=== Data block ===

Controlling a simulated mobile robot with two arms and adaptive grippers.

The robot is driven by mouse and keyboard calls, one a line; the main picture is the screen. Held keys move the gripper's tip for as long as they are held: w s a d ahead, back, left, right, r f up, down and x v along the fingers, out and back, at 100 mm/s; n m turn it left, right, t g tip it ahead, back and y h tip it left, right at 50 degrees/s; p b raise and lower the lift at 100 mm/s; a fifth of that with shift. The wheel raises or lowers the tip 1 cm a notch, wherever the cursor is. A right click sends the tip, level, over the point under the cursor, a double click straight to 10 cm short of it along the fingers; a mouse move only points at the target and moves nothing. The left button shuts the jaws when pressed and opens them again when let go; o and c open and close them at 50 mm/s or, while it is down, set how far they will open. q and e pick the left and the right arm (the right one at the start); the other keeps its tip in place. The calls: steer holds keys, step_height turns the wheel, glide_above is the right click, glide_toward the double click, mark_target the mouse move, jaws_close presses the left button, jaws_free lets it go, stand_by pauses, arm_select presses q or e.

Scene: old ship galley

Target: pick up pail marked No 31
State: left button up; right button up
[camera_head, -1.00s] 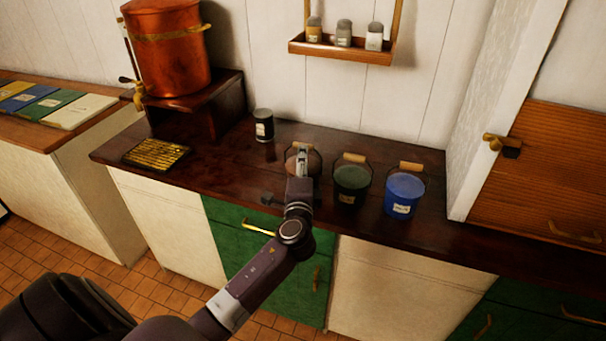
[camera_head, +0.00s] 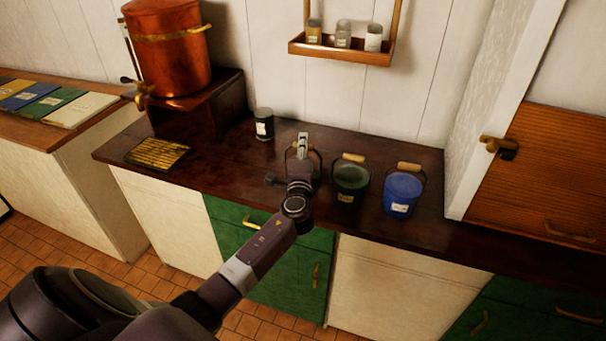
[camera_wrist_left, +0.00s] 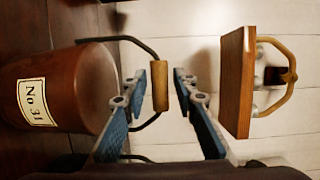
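The brown pail (camera_wrist_left: 80,90) shows in the left wrist view, turned on its side in the picture, with a pale label (camera_wrist_left: 33,102) reading "No 31". Its dark wire handle carries a wooden grip (camera_wrist_left: 160,86). My left gripper (camera_wrist_left: 168,75) is open. My right gripper is in neither view.
On the dark counter (camera_head: 230,170), a green pail (camera_head: 350,187) and a blue pail (camera_head: 402,195) stand close to the right. A copper boiler (camera_head: 170,55) is further left. A wall shelf (camera_head: 340,52) holds small jars.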

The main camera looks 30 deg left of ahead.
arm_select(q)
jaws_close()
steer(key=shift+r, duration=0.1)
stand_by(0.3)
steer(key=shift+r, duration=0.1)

=== Exercise description ===
Repeat the material above in full and unchanged, minus its images.

=== Answer ===
Controlling a simulated mobile robot with two arms and adaptive grippers.

The robot is driven by mouse and keyboard calls, one a line; the main picture is the screen. Held keys move the gripper's tip for as long as they are held: w s a d ahead, back, left, right, r f up, down and x v along the fingers, out and back, at 100 mm/s; n m turn it left, right, t g tip it ahead, back and y h tip it left, right at 50 degrees/s; p b raise and lower the lift at 100 mm/s; a fifth of that with shift. The wheel raises or lowers the tip 1 cm a notch, wherever the cursor is. A right click sends the tip, level, over the point under the cursor, a double click straight to 10 cm short of it along the fingers; a mouse move only points at the target and moves nothing. The left button shuts the jaws when pressed and opens them again when let go; o and c open and close them at 50 mm/s or, while it is down, set how far they will open. q and e pick the left and the right arm (the right one at the start); the other keeps its tip in place. The calls: steer holds keys, step_height turns the wheel, glide_above is the right click, glide_toward the double click, mark_target the mouse move, jaws_close presses the left button, jaws_free lets it go, stand_by pauses, arm_select presses q or e.

Scene: old ship galley

Target: pick up pail marked No 31
State: left button up; right button up
[camera_head, -1.00s] 
[camera_head, +0.00s] 
[camera_wrist_left, +0.00s] 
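The brown pail (camera_wrist_left: 80,90) shows in the left wrist view, turned on its side in the picture, with a pale label (camera_wrist_left: 33,102) reading "No 31". Its dark wire handle carries a wooden grip (camera_wrist_left: 160,86). My left gripper (camera_wrist_left: 168,75) is open. My right gripper is in neither view.
On the dark counter (camera_head: 230,170), a green pail (camera_head: 350,187) and a blue pail (camera_head: 402,195) stand close to the right. A copper boiler (camera_head: 170,55) is further left. A wall shelf (camera_head: 340,52) holds small jars.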

The main camera looks 30 deg left of ahead.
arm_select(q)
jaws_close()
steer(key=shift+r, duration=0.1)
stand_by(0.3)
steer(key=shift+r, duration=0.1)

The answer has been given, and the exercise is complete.